So wurde Abraham, dem Stammvater des jüdischen Volkes, verheißen, dass in ihm alle Geschlechter der Erde gesegnet werden würden (Gen 12,3), der alte Fluch also aufgehoben werde. Die Psalmen verkündeten die Geburt des Erlösers aus Gott (Ps 2), sein Priestertum nach der Ordnung des Melchisedech (Ps 109) und sein Leiden, besonders der Ps 21, der die Verlassenheit Christi, die Durchbohrung seiner Hände und Füße sowie die Verteilung seiner Kleider nennt. Sie besingen aber auch sein Königtum, wie z. B. der Ps 71, der die Universalität seiner Herrschaft bis an die Grenzen der Erde nennt.
Unter den Propheten kündigt Isaias die Geburt des Messias aus einer Jungfrau an (Is 7,14), beschreibt aber in den Kapiteln 52 und 53 auch ausführlich und sehr klar sein stellvertretendes Sühneleiden. „Doch ob unserer Sünden ward er verwundet, ob unserer Frevel zerschlagen. Zu unserem Heil lag Strafe auf ihm – durch seine Striemen wurden wir geheilt“, heißt es z. B. in Is 53,5. Etwa zur gleichen Zeit verkündet der Prophet Michäas die Geburt des Messias in Bethlehem (5,2).
Einige Personen des AT waren auch Vorbilder Christi, insofern sich in ihrem Leben gewisse Ähnlichkeiten mit dem seinen finden: Isaak, der Sohn der Verheißung, sollte von seinem Vater Abraham auf dem Berg Moriah geopfert werden; er trug selbst das Holz für das Opfer auf den Berg und ließ sich willig binden. Weil er aber nur Vorbild war, wurde er nicht real geopfert, sondern ein Widder an seiner statt. Dieses Zurückrufen Isaaks vom Tod war nach Hebr 11,19 ein Gleichnis der Auferstehung Christi.
Der Jakobssohn Josef wurde von seinen eigenen Brüdern für 20 Silberlinge nach Ägypten verkauft, litt im Gefängnis zwischen zwei Übeltätern, von denen der eine begnadigt, der andere aber verurteilt wurde, und gelangte schließlich zur Herrschaft über Ägypten. Als Austeiler des lebensrettenden Brotes wurde er Retter seines eigenen Volks wie auch Ägyptens vor dem Hungertod.

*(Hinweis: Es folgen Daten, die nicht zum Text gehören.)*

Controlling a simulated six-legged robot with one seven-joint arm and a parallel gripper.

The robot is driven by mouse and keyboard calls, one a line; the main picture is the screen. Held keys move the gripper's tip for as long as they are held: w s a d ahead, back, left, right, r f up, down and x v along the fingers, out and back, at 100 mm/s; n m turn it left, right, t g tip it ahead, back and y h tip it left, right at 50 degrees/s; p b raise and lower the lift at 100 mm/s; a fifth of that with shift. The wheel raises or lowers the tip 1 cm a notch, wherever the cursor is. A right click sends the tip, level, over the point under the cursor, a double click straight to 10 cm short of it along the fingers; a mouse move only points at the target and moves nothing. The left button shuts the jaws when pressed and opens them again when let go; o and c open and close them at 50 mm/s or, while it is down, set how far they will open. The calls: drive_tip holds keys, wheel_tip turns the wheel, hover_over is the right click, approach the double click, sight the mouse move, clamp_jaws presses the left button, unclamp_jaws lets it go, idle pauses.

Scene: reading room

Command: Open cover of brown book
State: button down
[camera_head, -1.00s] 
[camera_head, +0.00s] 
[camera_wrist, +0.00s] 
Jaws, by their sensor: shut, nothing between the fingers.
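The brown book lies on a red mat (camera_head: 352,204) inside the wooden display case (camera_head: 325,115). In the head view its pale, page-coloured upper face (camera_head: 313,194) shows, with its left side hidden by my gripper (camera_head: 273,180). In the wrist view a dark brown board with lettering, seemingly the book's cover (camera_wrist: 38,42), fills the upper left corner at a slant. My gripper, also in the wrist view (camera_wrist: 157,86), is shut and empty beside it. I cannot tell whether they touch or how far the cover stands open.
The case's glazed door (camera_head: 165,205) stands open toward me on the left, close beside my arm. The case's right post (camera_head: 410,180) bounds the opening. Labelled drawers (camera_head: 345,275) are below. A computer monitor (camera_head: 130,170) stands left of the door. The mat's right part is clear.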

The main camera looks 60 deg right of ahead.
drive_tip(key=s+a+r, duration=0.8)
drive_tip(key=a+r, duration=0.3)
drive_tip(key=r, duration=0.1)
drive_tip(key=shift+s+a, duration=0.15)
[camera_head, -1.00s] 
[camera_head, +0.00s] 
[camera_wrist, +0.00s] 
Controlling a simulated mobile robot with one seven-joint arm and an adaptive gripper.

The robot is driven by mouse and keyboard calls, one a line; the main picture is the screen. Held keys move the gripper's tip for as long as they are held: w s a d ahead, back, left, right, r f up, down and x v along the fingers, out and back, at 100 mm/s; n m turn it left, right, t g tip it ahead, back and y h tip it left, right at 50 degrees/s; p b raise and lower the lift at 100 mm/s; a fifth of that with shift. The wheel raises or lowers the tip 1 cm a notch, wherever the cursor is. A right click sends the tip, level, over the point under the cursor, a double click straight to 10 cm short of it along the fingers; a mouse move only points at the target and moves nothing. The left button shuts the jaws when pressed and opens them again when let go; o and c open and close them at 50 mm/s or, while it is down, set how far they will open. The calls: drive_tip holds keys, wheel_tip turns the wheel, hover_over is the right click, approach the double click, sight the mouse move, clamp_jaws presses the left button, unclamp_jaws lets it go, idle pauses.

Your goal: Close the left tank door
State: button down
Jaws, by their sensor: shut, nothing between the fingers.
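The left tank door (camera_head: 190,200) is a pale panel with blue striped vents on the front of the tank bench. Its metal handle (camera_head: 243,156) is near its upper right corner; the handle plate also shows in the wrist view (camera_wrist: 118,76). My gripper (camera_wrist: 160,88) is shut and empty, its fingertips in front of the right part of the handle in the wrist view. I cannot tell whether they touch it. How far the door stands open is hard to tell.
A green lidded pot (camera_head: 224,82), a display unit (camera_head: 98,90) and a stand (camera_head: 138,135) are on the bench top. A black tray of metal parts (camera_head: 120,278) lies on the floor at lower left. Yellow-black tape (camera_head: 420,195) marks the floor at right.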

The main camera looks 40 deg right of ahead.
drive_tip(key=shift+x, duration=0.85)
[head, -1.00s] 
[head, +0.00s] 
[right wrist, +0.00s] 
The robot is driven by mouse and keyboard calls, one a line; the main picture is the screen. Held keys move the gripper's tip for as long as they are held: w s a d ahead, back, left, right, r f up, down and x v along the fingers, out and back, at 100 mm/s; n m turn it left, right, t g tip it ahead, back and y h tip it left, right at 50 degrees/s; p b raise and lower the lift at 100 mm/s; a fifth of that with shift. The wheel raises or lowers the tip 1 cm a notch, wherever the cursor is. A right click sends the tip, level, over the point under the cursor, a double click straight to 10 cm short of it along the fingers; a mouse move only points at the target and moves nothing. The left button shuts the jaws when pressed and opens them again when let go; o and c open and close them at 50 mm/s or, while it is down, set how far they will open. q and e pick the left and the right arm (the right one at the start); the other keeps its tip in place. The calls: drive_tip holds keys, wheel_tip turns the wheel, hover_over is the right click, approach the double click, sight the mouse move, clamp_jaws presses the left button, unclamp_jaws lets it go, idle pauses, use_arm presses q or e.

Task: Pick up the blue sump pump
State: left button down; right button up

Moses wurde als Kind vor dem Tod gerettet, führte sein Volk aus der Knechtschaft und wurde Vermittler des Alten Bundes. David und Salomon waren Vorbilder des Königtums des Messias.
Auch das Paschalamm war ein wichtiges Vorbild des Messias, denn sein Blut rettete in Ägypten die Erstgeburt der Israeliten vor dem Tod und sein Fleisch nährte die Juden bei ihrem Aufbruch zur Reise durch die Wüste ins Gelobte Land.
An diesen Prophezeiungen und Vorbildern, denen man noch viele beifügen könnte, hätten die Juden erkennen sollen, dass Jesus von Nazareth wirklich der verheißene Messias war.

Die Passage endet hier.